Hollywood has done it again— and by “it,” I mean taking a franchise that features men as heroes and transformed it into yet another casualty of fashionable feminism. This is especially hypocritical considering that this movie is based on a franchise that features men as heroes and was judged as sexist by feminists for featuring only males as the heroes.
Like the proverbial kid sister who would fume at the fact that her brother and his friends would lock her out of the male only clubhouse, the feminists and their mangina accomplices in the media once again demonstrate their need to forcibly intrude upon any perceived male bastions. Their solution? Take the all male cast and replace it with an all female cast, thereby sending the message that it’s ok to be sexist, so long as you’re sexist against men…then it isn’t really sexist, but gender equality.
Recently in Entertainment Weekly, Paul Feig, director of that wonderful feminist cop fantasy “The Heat,” was quoted as saying that he wanted to reboot the franchise by taking it in an entirely new direction with an all-female cast, while not ruining the memory of the previous all male cast.
The question begs to be asked: how do you show respect to the cast of Ghostbusters 1 and 2 by completely eliminating the history that those installments created in a second sequel?
The answer is: you don’t. In the creative mind of Hollywarped, you show respect to the fans of a franchise by creating a new franchise from the raped carcass of the original. Like a xenomorph springing from the chest of yet another unfortunate host, the end result is less than the core audience expected, and more than anyone in the victim’s place would want.
Is there a need for a reboot?
Why should this franchise be rebooted in the first place? Why eliminate the legend that helped make it a successful and beloved franchise in the eyes of many? Surely a new Ghostbusters featuring the sons (and daughters) of the core list of characters would have appealed just as much, if not more, to the main Ghostbusters audience and those less familiar with the franchise, so why neuter the Ghostbusters completely? This defies all logic—to say nothing of the fact that having the corpulent Melissa McCarthy run around the city with a 35-lb proton pack strapped to her girth defies the laws of physics.
Wouldn’t it have been fair to include both sexes as the next generation of Ghostbusters, in order to show respect to what was presented before? As the Shakespearean bard would say, therein lies the rub. It’s not about fairness to feminists, it’s about presenting women as superior to men, especially in instances where men are presented in a positive light and there is no female around to share in the glory. Sigourney Weaver’s character didn’t count, she was the damsel in distress and Janine was the comedy relief. In the eyes of feminists, this is especially unacceptable.
The adage “if it ain’t broke don’t fix it” doesn’t seem to apply in Hollywarped, especially when you factor in the feminist agenda affecting this and similar movies.
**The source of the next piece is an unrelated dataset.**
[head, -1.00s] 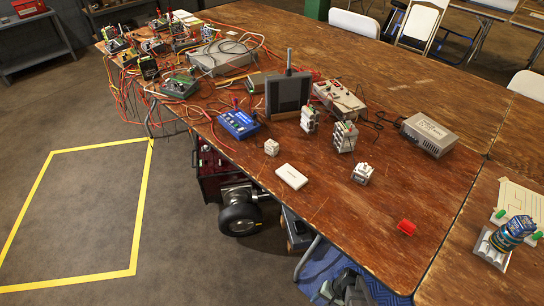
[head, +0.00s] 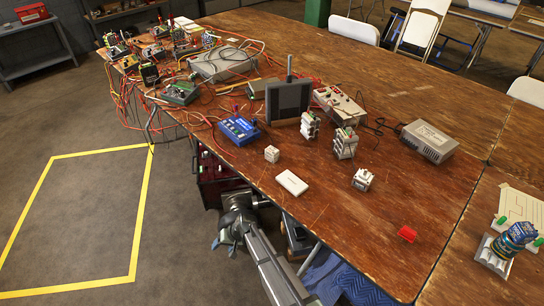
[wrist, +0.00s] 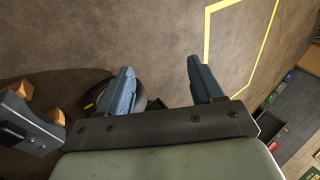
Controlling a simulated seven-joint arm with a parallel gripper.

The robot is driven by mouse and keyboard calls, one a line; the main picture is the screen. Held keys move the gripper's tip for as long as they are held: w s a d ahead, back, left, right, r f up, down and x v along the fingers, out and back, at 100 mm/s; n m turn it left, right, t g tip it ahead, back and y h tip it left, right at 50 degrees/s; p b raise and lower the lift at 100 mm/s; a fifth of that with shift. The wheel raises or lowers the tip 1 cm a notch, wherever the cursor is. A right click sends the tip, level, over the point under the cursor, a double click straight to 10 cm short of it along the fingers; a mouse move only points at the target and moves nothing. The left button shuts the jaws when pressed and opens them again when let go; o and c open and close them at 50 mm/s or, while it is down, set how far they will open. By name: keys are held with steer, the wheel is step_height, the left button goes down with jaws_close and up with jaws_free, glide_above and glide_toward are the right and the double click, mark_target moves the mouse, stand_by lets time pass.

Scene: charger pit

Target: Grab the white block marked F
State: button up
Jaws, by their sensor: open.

I suppose the phrase “if it ain’t got estrogen, be sure and inject some” might be more fitting.
I have no problem with seeing a woman (especially a beautiful one) in a testosterone-driven plot provided she is relevant to the story and does not exist mainly to push some leftist gender-specific agenda. How many of today’s major movies that you can name didn’t have a token feminist representation in the lead or in a supporting role? Exactly.
Given this, I’m almost surprised Bilbo and company from The Hobbit film series didn’t have to deal with an empowered female hobbit on their wonderful quest. Oh wait, there’s just one thing…Tauriel substituted for that. As any reader of the series is well aware, she was made up for just that purpose, to offset all that dangerous Middle Earth masculinity the film series was in danger of providing. Peter mangina Jackson created this character with the help of two female writers. Mission accomplished.
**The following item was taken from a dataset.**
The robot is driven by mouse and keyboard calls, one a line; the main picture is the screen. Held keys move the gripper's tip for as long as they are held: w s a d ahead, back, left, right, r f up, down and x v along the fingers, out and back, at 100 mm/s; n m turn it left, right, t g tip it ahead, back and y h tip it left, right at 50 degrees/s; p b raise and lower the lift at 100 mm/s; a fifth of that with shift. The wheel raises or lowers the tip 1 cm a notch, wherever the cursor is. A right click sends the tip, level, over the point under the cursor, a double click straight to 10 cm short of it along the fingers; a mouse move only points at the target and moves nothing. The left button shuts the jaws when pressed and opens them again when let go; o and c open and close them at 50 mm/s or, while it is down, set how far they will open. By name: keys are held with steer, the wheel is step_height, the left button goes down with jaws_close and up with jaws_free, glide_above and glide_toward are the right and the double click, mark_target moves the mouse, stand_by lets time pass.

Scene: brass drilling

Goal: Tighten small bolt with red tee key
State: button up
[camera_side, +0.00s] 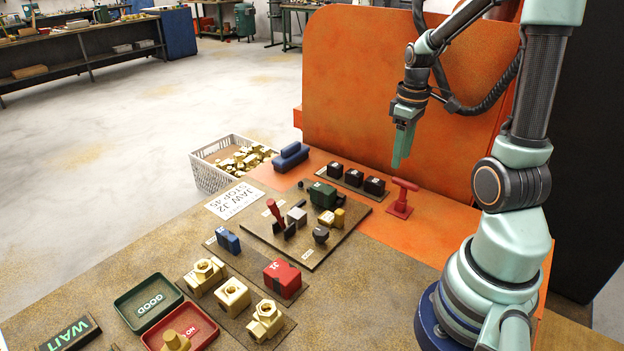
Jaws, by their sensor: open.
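The red tee key (404,188) stands upright on a small red base on the orange surface, right of the fixture board (346,236). My gripper (399,163) points down in the air above and near the tee key, apart from it. It is open and holds nothing that I can see. The small bolt is too small to make out on this board.
Three black blocks (353,177) sit behind the board, near a blue block (291,157). In front are brass fittings (232,297), a red block (282,278), a green tray (148,301) and a red tray (208,330). An orange panel (370,90) rises behind my gripper.

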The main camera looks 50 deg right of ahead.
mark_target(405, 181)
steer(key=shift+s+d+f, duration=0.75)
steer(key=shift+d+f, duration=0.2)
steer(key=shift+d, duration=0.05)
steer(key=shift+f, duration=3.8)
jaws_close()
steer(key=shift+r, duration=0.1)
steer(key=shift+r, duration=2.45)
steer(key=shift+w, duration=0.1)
This situation isn’t like to get fixed anytime soon, so long as mainstream cinema continues to churn out cinematic estrogen like chum for the consumption of the masses. Drivel like Lucy is becoming par for the course, and Ghostbusters 3 looks to be proudly following in this new tradition.
A bit of nostalgia
Remember when real men used to be represented onscreen as real men? Who can forget Vito Corleone in The Godfather, especially that memorable scene where he smacks Johnny Fontane? Vito was obviously a red pill man who dealt with matters the red pill way. Nowadays it’s more common to see a male represented as an ignoramus or a weakling, or seeing women acting like men.
In today’s twisted society, Johnny Fontane has become the norm and Vito Corleone has become the exception. I doubt Ghostbusters 3 is going to be any less twisted in pushing its cinematic feminist agenda.
Oh what a brave new world, that has such wonderfully feminist, sexist people in it.